◆ **Stated exercise**:
Extract only the first line of the listing and every line after it up to and including the one with "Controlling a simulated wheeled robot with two". Omit the pictures.

◆ **Input material**:
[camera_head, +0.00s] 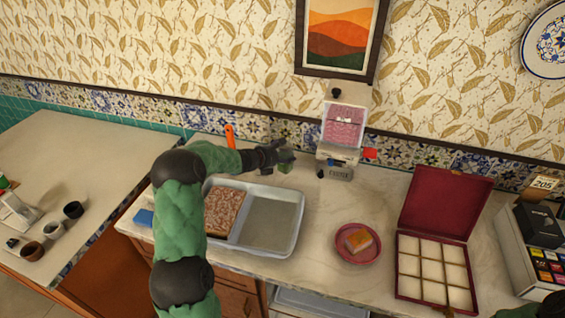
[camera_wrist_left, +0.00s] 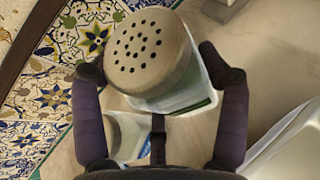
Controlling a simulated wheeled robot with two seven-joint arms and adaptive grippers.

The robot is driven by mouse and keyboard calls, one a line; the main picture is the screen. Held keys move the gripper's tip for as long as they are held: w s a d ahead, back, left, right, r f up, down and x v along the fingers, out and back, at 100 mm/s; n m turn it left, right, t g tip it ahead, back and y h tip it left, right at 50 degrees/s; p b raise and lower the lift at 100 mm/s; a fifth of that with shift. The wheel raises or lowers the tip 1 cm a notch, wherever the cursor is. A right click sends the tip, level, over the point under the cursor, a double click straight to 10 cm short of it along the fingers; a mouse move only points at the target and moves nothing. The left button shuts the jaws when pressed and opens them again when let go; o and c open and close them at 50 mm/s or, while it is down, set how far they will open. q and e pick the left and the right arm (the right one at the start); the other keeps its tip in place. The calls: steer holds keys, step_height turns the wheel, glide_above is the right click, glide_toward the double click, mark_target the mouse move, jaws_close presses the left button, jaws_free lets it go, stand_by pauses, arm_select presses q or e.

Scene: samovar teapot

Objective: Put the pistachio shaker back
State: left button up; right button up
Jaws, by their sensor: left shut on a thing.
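The pistachio shaker (camera_head: 286,167) shows as a small green piece at my left gripper (camera_head: 277,156) in the head view, near the wall behind the tray. In the left wrist view the shaker (camera_wrist_left: 150,48) has a brown-grey lid with several holes and a clear body with white and green. It sits between the two dark fingers of my left gripper (camera_wrist_left: 155,68), which is shut on it. Whether its base touches the counter cannot be told.
A two-part tray (camera_head: 301,222), its left half filled, stands in front of the gripper. A dispenser (camera_head: 342,125) stands close to its right. Farther right are a pink plate (camera_head: 342,251) with a pastry and an open red box (camera_head: 447,203). An orange-handled tool (camera_head: 230,136) is behind my arm.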

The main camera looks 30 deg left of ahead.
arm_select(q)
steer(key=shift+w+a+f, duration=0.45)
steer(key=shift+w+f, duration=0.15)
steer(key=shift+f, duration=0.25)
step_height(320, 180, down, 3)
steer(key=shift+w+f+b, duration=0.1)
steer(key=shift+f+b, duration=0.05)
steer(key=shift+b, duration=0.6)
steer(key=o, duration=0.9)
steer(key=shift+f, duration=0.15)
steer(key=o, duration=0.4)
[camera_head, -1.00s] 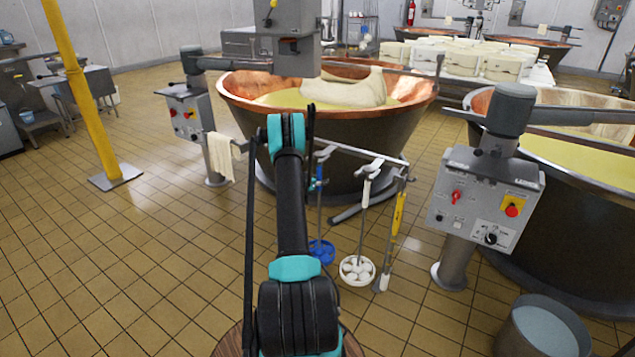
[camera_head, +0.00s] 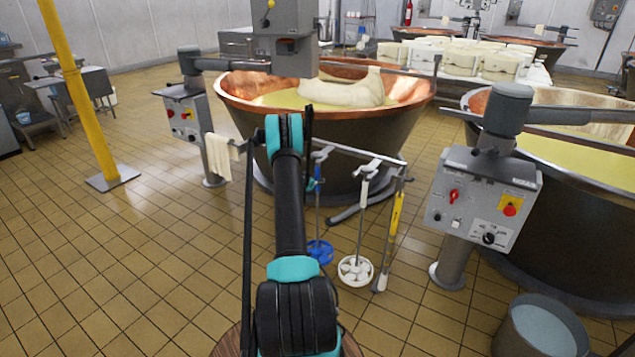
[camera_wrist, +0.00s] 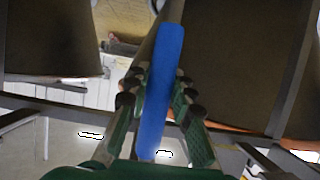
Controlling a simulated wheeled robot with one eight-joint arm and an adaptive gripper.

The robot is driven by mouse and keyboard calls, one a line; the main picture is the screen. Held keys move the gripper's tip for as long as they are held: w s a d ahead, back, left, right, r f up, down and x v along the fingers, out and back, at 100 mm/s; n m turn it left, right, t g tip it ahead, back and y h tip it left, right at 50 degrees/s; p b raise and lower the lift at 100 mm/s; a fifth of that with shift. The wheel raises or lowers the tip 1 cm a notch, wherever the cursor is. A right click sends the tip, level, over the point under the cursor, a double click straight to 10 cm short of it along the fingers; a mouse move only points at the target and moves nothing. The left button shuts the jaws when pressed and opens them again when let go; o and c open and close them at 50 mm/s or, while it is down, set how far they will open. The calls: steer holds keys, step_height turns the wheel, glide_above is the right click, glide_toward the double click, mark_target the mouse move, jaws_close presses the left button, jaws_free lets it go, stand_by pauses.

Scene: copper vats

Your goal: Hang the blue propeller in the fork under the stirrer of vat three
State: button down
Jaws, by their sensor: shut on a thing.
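The blue propeller (camera_head: 320,252) shows low beside my arm in the head view, near the floor under a rail, with its shaft rising to the rail. In the wrist view my gripper (camera_wrist: 160,95) is shut on a long blue bar (camera_wrist: 163,85), apparently the propeller's grip; its wheel is not in that view. In the head view my gripper is hidden behind my arm. A copper vat (camera_head: 408,88) with yellow liquid stands behind the rail, below a grey stirrer head (camera_head: 298,40). I cannot tell which vat is three, and no fork is clearly visible.
A white propeller (camera_head: 355,270) and a yellow-handled tool (camera_head: 395,215) hang beside the blue one. A control box (camera_head: 482,205) and second vat (camera_head: 560,220) stand right, with a bucket (camera_head: 540,328) in front. A yellow post (camera_head: 78,95) stands left; floor between is clear.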

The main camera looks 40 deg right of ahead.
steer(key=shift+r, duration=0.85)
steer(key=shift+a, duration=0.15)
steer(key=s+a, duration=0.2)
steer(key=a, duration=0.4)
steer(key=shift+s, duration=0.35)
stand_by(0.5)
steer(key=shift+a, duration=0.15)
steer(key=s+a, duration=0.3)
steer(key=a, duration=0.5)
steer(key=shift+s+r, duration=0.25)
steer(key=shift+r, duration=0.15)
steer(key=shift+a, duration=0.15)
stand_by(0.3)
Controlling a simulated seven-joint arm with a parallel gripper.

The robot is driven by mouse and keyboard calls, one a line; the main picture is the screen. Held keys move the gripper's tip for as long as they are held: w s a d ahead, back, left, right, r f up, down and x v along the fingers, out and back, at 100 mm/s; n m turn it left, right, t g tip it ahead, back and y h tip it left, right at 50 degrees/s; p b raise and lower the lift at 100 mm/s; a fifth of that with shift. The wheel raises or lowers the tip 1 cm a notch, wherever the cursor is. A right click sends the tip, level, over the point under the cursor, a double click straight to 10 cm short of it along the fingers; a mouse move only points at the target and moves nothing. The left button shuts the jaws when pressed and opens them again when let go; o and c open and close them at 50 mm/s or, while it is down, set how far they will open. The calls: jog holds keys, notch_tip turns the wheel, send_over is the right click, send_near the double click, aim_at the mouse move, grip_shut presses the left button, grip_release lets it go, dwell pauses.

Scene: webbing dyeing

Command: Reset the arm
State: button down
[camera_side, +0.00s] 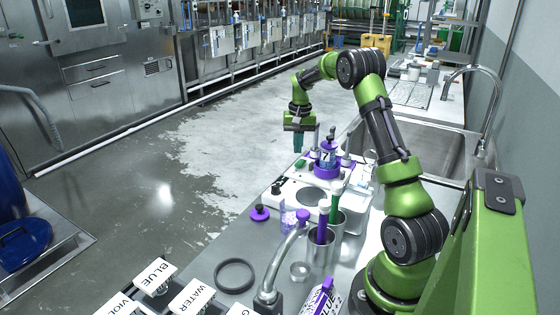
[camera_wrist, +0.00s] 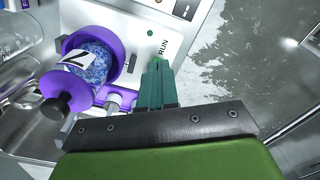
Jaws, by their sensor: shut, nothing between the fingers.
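My gripper (camera_side: 298,141) points down over the far left edge of the steel counter, beside the white machine (camera_side: 291,195). In the wrist view its dark green fingers (camera_wrist: 157,84) are together, with nothing between them. My arm is bent, reaching from the right over the counter. A purple holder (camera_side: 327,169) with a jar on the machine stands just right of the gripper; the jar's blue contents (camera_wrist: 90,62) show in the wrist view.
A purple lid with a black knob (camera_side: 260,212) lies on the counter. Metal cups (camera_side: 322,243) hold purple- and green-handled tools. A curved tap (camera_side: 283,260) and a black ring (camera_side: 234,275) are nearer. A sink (camera_side: 430,150) lies behind my arm.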

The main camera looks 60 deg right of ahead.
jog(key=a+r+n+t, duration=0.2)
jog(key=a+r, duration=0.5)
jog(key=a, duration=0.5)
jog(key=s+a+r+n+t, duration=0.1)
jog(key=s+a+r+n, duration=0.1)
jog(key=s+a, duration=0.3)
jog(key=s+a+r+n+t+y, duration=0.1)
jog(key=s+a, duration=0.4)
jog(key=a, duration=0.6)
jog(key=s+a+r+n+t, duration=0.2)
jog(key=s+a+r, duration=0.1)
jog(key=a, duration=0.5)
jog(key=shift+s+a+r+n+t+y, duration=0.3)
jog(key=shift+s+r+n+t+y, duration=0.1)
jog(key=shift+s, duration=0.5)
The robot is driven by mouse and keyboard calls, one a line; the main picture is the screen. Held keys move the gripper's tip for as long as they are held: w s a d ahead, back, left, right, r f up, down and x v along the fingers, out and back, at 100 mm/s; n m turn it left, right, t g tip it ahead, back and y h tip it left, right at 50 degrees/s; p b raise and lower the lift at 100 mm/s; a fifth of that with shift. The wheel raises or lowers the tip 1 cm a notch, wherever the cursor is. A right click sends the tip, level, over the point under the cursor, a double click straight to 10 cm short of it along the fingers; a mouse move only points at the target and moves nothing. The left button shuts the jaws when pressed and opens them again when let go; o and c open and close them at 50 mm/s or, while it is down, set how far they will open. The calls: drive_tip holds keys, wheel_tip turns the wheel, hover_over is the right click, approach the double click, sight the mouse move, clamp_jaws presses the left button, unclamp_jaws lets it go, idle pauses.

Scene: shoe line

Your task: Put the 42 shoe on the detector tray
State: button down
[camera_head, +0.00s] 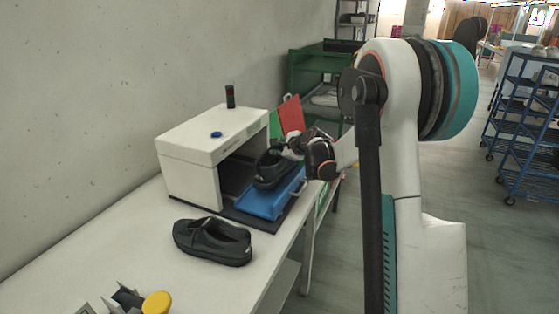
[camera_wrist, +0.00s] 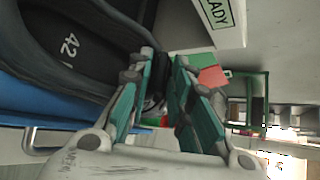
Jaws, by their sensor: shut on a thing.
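A black shoe (camera_head: 268,173) is at the blue detector tray (camera_head: 262,207), in the mouth of the white box-shaped detector (camera_head: 195,160). In the wrist view the shoe (camera_wrist: 95,60) fills the left side, with "42" on its inside. The blue tray (camera_wrist: 45,103) and its metal handle (camera_wrist: 40,140) show beyond it. My gripper (camera_head: 294,150) is shut on the shoe's edge; its fingers (camera_wrist: 164,58) show in the wrist view. I cannot tell whether the sole touches the tray. A second black shoe (camera_head: 212,242) lies on the table in front of the detector.
The white table (camera_head: 130,235) has clear room left of the second shoe. A yellow-topped device (camera_head: 156,303) is at the near edge. Red (camera_head: 291,115) and green panels stand behind the detector. A green rack (camera_head: 310,70) is behind; blue carts (camera_head: 525,130) stand at right.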

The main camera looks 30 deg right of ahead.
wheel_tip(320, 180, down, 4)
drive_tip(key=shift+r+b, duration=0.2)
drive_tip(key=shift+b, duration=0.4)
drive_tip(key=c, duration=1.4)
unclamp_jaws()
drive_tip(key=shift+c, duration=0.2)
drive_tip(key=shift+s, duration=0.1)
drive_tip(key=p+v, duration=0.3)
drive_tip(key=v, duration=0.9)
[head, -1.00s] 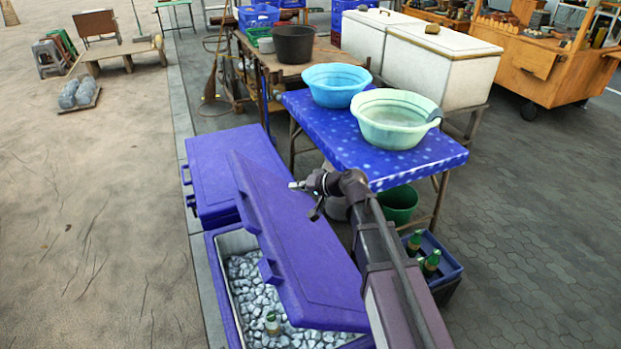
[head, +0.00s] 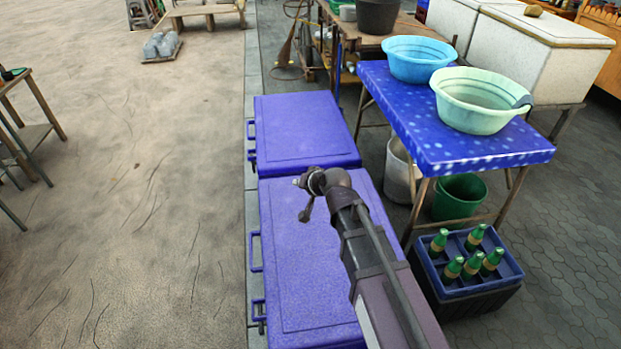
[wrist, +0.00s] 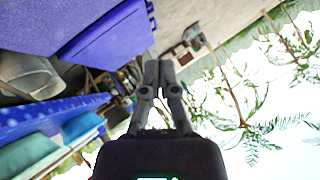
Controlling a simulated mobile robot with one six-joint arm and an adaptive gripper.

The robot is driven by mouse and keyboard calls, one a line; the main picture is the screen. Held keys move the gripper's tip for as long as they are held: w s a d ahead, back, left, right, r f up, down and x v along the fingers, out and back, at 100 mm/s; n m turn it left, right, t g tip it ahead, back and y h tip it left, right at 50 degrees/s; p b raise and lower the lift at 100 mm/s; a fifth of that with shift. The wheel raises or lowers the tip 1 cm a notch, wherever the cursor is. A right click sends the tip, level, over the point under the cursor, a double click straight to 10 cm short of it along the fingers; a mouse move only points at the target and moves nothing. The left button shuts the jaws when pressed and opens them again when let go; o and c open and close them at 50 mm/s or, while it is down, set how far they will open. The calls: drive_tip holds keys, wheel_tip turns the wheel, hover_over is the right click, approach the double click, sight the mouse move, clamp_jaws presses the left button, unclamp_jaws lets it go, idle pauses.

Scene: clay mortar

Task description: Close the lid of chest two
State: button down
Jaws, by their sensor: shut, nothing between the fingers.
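The near blue chest's lid (head: 300,265) lies flat, and no ice or gap shows in the head view. A second blue chest (head: 300,130) stands just behind it, its lid also flat. I cannot tell from a marking which one is chest two. My gripper (head: 304,207) is above the far part of the near lid; my arm hides part of its right side. I cannot tell whether it touches the lid. In the wrist view, my gripper's fingers (wrist: 158,70) are together and empty, and a blue chest (wrist: 105,35) shows at the upper left.
A blue-covered table (head: 440,150) with a light-blue basin (head: 418,62) and a pale-green basin (head: 478,105) stands right of the chests. Below are a green bucket (head: 460,198) and a crate (head: 465,285) of green bottles. The ground to the left is mostly open.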

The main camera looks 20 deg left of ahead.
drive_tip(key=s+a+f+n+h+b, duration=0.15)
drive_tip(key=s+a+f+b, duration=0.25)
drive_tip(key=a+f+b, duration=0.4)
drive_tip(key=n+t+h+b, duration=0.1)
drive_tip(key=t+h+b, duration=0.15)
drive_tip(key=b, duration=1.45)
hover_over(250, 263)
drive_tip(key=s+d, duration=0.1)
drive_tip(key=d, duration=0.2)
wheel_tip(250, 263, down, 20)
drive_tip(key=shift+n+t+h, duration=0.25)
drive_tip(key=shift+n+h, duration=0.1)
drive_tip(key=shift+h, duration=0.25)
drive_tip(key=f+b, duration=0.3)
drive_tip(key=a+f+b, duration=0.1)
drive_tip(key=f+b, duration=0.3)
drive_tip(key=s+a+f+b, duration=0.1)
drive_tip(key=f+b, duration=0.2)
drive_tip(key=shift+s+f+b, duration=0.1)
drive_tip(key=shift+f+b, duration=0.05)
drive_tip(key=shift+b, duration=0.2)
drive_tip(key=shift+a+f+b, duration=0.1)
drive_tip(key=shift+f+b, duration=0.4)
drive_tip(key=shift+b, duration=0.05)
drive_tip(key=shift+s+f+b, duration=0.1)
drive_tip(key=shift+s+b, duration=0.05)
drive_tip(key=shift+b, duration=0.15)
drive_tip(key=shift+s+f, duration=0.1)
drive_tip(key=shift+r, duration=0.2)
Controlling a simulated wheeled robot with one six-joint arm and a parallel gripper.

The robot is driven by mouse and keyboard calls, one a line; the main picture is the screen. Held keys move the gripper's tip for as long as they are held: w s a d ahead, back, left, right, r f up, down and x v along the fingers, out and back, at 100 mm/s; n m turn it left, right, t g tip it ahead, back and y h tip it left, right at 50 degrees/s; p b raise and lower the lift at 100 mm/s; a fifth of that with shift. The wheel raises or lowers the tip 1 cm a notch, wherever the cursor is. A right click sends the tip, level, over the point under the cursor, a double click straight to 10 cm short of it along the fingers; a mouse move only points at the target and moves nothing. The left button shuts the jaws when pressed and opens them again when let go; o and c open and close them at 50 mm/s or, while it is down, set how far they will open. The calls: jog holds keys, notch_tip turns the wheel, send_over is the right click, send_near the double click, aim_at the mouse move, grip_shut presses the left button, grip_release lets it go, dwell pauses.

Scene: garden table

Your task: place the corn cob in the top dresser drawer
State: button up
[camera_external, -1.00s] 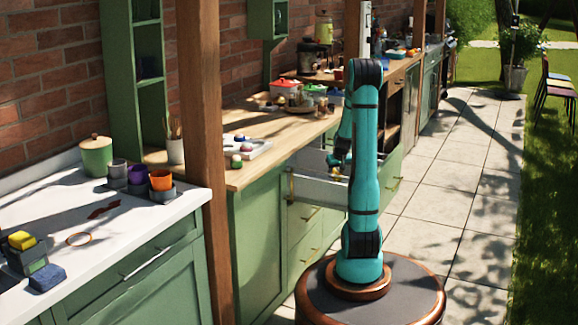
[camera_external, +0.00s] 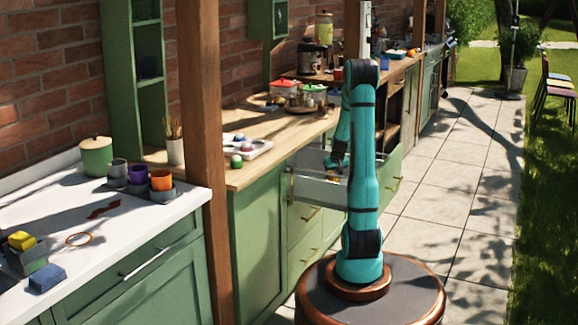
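The top dresser drawer (camera_external: 313,190) is pulled out from the green dresser below the wooden counter. My gripper (camera_external: 335,163) is small and dark in this view, over the open drawer and pointing down. Whether its fingers are open or shut does not show. A small yellow-orange thing (camera_external: 332,178) shows just below the gripper, at the drawer. It may be the corn cob, but it is too small to be sure, and I cannot tell whether it touches the fingers. My upright arm hides the right part of the drawer.
A pale tray (camera_external: 262,147) with several round things lies on the wooden counter (camera_external: 240,178) left of the drawer. Red and green pots (camera_external: 283,88) stand farther back. A wooden post (camera_external: 203,150) stands in front of the counter. The paved floor (camera_external: 440,175) at the right is clear.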

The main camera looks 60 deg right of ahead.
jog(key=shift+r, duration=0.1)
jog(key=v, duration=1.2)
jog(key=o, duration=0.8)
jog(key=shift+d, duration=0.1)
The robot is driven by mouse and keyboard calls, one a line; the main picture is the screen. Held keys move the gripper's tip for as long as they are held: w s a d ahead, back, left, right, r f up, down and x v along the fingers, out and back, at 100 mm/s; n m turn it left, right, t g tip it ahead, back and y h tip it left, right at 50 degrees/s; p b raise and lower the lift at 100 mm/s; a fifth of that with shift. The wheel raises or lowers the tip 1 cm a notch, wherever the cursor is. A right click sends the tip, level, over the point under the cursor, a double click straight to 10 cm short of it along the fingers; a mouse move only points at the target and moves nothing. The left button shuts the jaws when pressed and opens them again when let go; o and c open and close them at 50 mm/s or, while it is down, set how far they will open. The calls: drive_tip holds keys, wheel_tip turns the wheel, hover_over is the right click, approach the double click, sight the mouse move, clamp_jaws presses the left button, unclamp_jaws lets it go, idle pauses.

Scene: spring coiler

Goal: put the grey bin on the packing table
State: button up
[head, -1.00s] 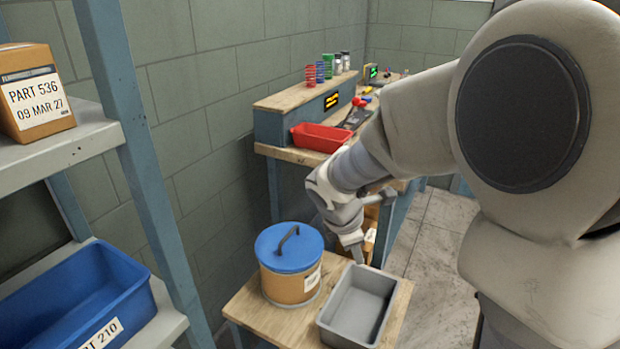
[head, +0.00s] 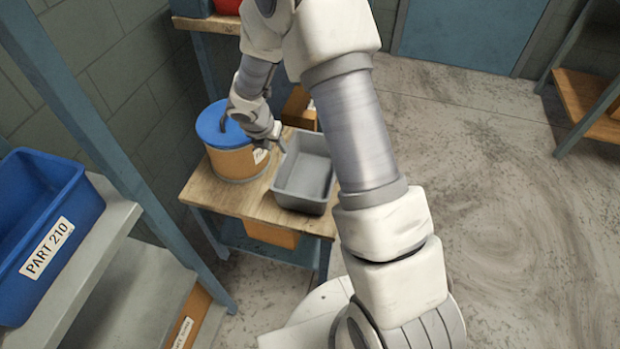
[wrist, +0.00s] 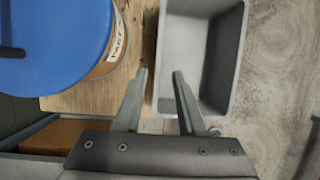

◆ **Result for this task**:
[camera_head, +0.00s] 
[camera_wrist_left, +0.00s] 
Controlling a simulated wheeled robot with two seven-joint arms and adaptive grippers.

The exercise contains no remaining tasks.